Figure 5 shows the surface topography and the statistical texture parametric analysis results of grinding wheels processed under different laser conditioning stages. The root mean square height \({S}_{q}\) and arithmetical mean height \({S}_{a}\) were selected as indicators to surface smoothness, and the peak height \({S}_{pk}\) value was used to describe the grain protrusion. As shown in Fig. 5a, the as-received grinding wheel had irregular surface (\({S}_{a}\) 16.3 µm and \({S}_{q}\) 22.8 µm) and abrasive grains were fully covered by bronze bonding. After 10-min laser fine truing, most diamond grains were pulled off which led to massive pits and converted graphite in situ as shown in Fig. 5b. The surface of grinding wheel was smooth with reduced surface roughness (\({S}_{a}\) = 1.4 µm and \({S}_{q}\) = 1.9 µm). To ensure good grinding performance, the protrusion height of grit after dressing should be within 1/3 ~ 1/2 of the grit size [18]. Therefore, another 5-min laser tangential dressing with low fluence was conducted and the bronze bonding materials were melted and then blowed away by the compressed air. A large number of diamond grains were disclosed again as shown in Fig. 5c. The surface roughness of grinding wheels is \({S}_{a}\) 9.9 µm and \({S}_{q}\) 14.2 µm, and the grain protrusion height was approximately 5.3 µm as indicated by \({S}_{pk}\).

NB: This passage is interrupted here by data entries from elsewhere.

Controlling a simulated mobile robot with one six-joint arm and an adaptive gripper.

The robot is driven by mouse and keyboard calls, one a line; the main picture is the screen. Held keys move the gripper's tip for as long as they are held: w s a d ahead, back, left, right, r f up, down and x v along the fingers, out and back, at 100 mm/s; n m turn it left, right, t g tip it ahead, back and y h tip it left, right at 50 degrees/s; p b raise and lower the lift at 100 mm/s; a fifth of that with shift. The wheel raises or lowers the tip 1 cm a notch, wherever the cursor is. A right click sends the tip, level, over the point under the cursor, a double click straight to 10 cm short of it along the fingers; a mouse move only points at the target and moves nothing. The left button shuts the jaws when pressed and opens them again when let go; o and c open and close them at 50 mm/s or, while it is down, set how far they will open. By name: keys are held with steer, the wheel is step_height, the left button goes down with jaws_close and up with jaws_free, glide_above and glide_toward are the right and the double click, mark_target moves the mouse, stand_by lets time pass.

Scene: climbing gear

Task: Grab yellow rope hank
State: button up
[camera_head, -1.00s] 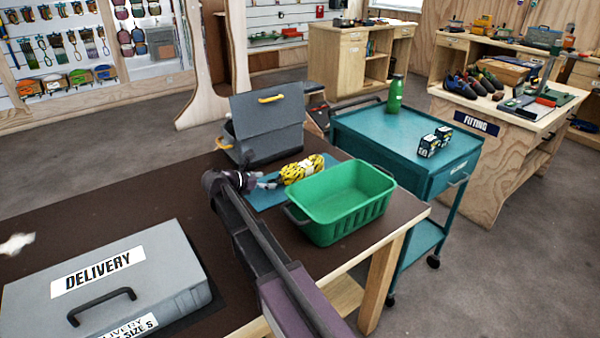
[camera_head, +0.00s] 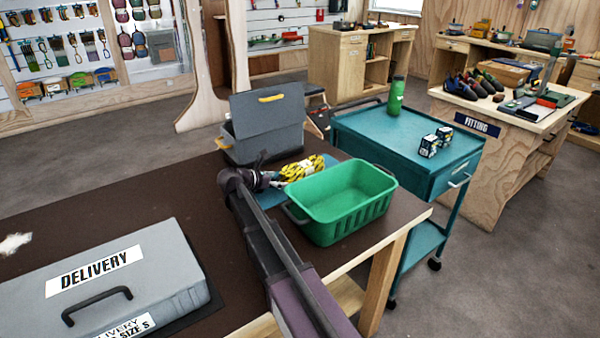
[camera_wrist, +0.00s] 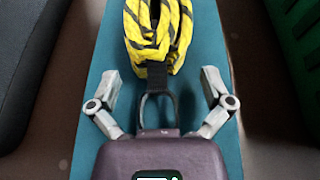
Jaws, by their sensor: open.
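The yellow rope hank (camera_head: 302,168) with black marks lies on a narrow teal mat (camera_wrist: 92,150) on the brown table. In the wrist view the hank (camera_wrist: 157,40) is ahead of my gripper (camera_wrist: 160,80), with a black strap and a dark loop at its near end. My gripper's two fingers are spread apart, one on each side of the loop, and hold nothing. In the head view my gripper (camera_head: 268,180) is just left of the hank, and my arm hides part of the mat.
A green bin (camera_head: 340,203) stands just right of the hank. A grey open toolbox (camera_head: 268,125) stands behind it. A grey delivery case (camera_head: 150,275) lies at the front left. A teal cart (camera_head: 385,135) stands right of the table. The table's left middle is mostly clear.

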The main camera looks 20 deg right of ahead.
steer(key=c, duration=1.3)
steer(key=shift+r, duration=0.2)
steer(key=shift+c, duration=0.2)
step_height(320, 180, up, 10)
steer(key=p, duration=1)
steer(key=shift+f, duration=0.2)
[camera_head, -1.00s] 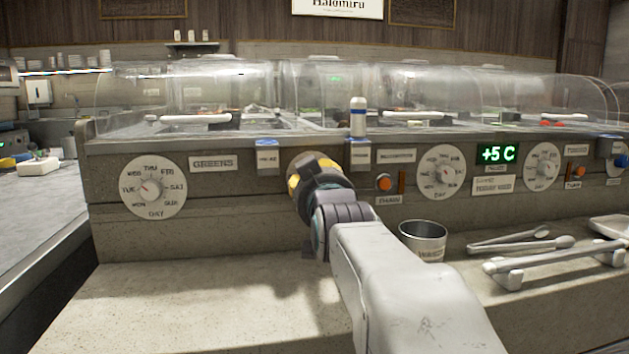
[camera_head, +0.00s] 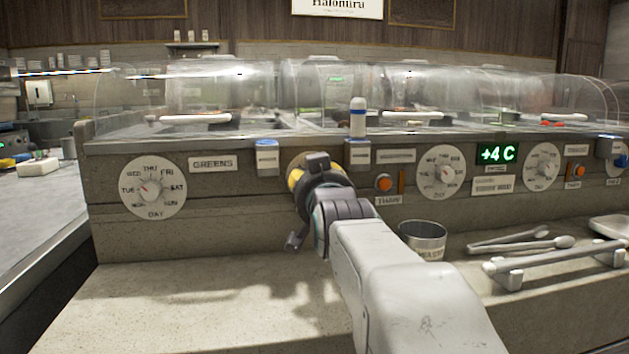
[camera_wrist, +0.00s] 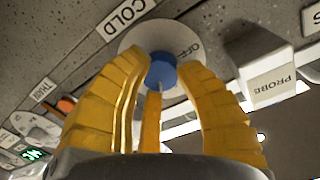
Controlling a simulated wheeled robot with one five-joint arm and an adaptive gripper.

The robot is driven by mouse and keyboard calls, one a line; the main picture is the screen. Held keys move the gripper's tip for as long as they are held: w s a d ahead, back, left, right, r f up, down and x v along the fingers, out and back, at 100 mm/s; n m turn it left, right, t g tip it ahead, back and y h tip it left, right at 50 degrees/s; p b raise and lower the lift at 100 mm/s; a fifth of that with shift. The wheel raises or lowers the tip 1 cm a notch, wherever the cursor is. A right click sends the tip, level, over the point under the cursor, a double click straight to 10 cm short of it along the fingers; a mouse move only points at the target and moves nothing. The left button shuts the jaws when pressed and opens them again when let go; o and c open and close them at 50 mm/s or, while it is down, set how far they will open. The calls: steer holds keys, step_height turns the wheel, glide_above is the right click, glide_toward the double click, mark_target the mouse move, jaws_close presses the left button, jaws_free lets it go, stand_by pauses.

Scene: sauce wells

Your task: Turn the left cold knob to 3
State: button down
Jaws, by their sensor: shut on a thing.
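In the wrist view my gripper (camera_wrist: 158,85) has its yellow fingers closed around a blue knob (camera_wrist: 161,70). The knob sits on a round white dial (camera_wrist: 140,36) that shows the word OFF. A label (camera_wrist: 125,17) beside the dial reads COLD. The dial's other marks are hidden by the fingers, so the knob's setting cannot be read. In the head view my gripper (camera_head: 300,178) is against the counter's front panel and covers the knob and dial. The green display (camera_head: 496,154) reads +4 C.
A DAY dial (camera_head: 153,187) is left of my gripper. A probe box (camera_wrist: 277,75) is close beside the cold dial. An orange button (camera_head: 384,183), a metal cup (camera_head: 424,238) and tongs (camera_head: 520,243) are to the right. The ledge at front left is clear.

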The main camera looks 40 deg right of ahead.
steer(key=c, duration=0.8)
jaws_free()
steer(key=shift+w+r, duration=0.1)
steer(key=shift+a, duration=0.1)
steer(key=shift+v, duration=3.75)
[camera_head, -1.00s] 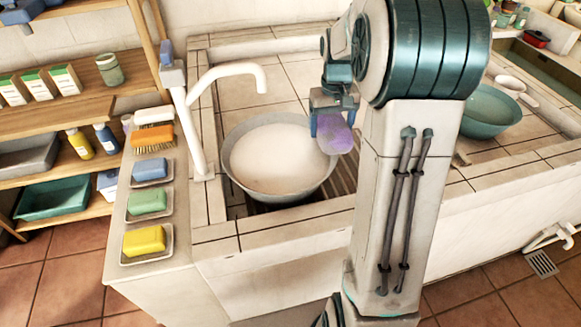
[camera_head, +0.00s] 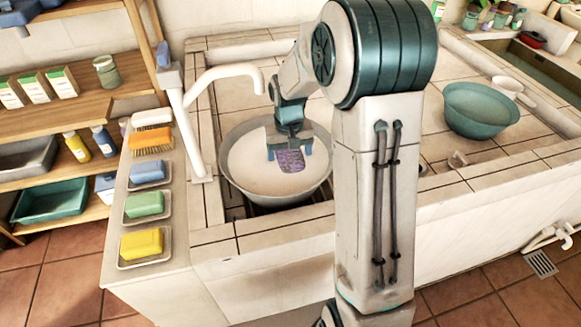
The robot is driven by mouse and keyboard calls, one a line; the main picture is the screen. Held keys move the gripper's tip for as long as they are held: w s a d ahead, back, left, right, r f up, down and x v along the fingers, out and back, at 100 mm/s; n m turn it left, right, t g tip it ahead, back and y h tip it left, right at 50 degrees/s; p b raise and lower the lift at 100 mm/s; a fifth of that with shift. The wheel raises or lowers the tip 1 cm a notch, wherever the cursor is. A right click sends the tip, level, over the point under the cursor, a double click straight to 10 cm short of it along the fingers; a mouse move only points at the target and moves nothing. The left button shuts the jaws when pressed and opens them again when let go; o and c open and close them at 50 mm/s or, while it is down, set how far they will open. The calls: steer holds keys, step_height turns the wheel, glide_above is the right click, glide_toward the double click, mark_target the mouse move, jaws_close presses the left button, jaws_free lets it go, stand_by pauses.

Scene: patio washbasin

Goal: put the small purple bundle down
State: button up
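The small purple bundle (camera_head: 291,161) is between the fingertips of my gripper (camera_head: 290,153) and extends a little below them. The fingers sit on either side of it, and the gripper looks shut on it. Both are over the round grey basin (camera_head: 232,183), in front of its pale, whitish contents. I cannot tell whether the bundle touches those contents or hangs just above them.
A white tap (camera_head: 225,71) arches at the basin's left. Soap dishes with yellow (camera_head: 142,243), green (camera_head: 144,204) and blue (camera_head: 148,172) bars line the left ledge, with brushes behind. A teal bowl (camera_head: 481,110) stands at the right.

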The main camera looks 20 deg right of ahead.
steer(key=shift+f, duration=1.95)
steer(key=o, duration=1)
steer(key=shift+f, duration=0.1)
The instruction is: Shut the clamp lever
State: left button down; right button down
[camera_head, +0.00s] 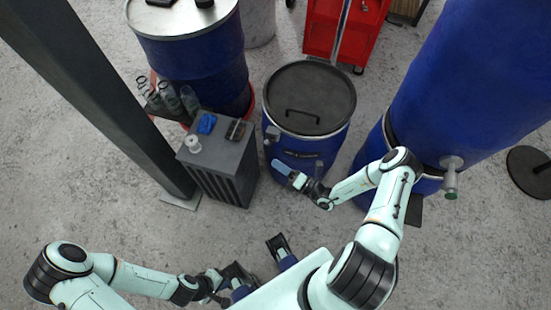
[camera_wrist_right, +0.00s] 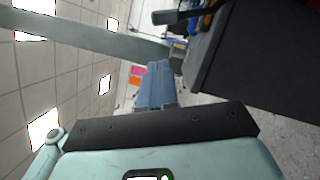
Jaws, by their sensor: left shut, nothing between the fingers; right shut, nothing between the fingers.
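The blue drum (camera_head: 312,140) with a black lid stands upright at the middle of the head view. A small grey piece (camera_head: 272,133) at its left rim looks like the clamp lever. It is too small to tell how far it is swung. My right gripper (camera_head: 277,164) is shut and empty just below that piece, close to the drum's left front side; I cannot tell if it touches. Its blue fingers also show together in the right wrist view (camera_wrist_right: 156,83), where I cannot make out the lever. My left gripper (camera_head: 242,292) is shut and empty, low near my base.
A dark grey ribbed cabinet (camera_head: 226,166) stands left of the drum, bearing small items. A dark post (camera_head: 95,85) rises further left. Larger blue drums stand behind (camera_head: 197,65) and at right (camera_head: 470,80). A red cart (camera_head: 345,30) is at the back. The left floor is clear.

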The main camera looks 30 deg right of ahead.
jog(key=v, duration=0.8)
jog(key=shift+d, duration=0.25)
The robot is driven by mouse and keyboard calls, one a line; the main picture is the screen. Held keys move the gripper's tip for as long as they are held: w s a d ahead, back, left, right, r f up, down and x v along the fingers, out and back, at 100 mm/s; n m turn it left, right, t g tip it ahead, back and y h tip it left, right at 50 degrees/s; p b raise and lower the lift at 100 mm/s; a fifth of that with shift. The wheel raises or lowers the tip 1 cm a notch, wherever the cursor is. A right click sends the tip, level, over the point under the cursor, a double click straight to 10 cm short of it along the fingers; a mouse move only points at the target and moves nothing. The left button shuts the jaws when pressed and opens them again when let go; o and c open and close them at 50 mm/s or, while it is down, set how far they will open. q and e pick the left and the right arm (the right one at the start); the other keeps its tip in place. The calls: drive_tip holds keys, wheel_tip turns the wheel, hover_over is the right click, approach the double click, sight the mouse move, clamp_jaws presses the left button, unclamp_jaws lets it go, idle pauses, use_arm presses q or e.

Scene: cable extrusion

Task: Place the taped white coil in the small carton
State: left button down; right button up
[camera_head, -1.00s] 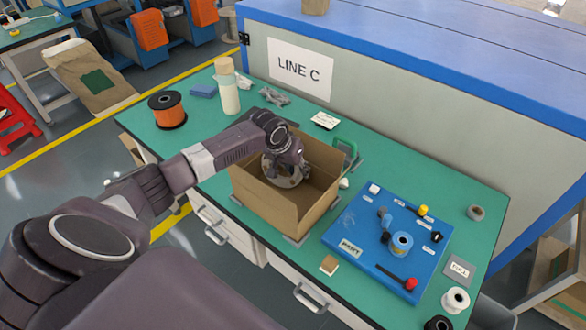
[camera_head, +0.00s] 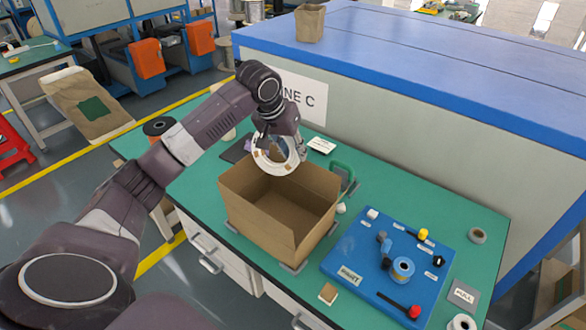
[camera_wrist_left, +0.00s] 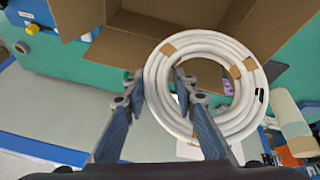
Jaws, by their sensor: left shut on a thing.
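The white coil (camera_head: 270,160) with brown tape bands hangs from my left gripper (camera_head: 280,140), above the far edge of the carton in the head view. In the left wrist view the coil (camera_wrist_left: 242,110) is large and close, with one finger of the left gripper (camera_wrist_left: 160,88) inside its ring and the other outside, shut on its side. The open carton (camera_head: 265,228) stands on the green table, and its inside looks empty. The carton (camera_wrist_left: 205,15) also shows behind the coil in the left wrist view. My right gripper is not in view.
A blue board (camera_head: 350,250) with small parts and spools lies right of the carton. A green tape dispenser-like object (camera_head: 342,176) stands close to the carton's right side.

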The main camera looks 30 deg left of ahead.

Figure 6 shows the textures and cross-sectional profiles of diamond grinding wheels shaped by laser and mechanical dressing tip, respectively. As shown in Fig. 6a, b, riblet structures with different dimensions were designed and well shaped by the integrated laser beam. The laser structured grinding wheel has better form uniformity, and the shape and dimensions of structures can be flexibly controlled. In contrast, the mechanically profiled grinding wheel using diamond nib had large form deviation due to the diamond tip wear and elastic back-off of the grinding wheel (Fig. 6c, d). An important notice is that the laser profiling accuracy depends on the stability and energy distribution of laser pulse. The actual dimension of the laser processed structures was slightly larger than the designed dimensions. This is mainly caused by the overlapping of laser spot at the corners. The positioning error of the galvo motors, the loosening and pull-out of grains near the irradiated surface, and the re-deposition of melted bronze bonding materials on the top of wheel can also reduce form accuracy of shaped surface structures. The re-deposition layer has less strength than diamond grains and will be removed shortly in grinding process.

To demonstrate the grinding performance of laser conditioned diamond grinding wheels, three typical microstructures (riblet grooves, rectangle grooves, and pillar array) were machined. The riblets and rectangle grooves were processed with plunge grinding mode, while the pillar array was fabricated by twice plunge grinding with the workpiece 90° apart. The structure height was designed as 150 µm for riblets (textured grinding wheel shown in Fig. 6a) and 100 µm for rectangle grooves and pillar array (textured grinding wheel shown in Fig. 6b). Other parameters were set as \(S\) = 40 000 rpm, \(DoC\) = 10 µm/pass, \(feedrate\) = 5 mm/min, and \(v\) = 16.7 m/s, respectively.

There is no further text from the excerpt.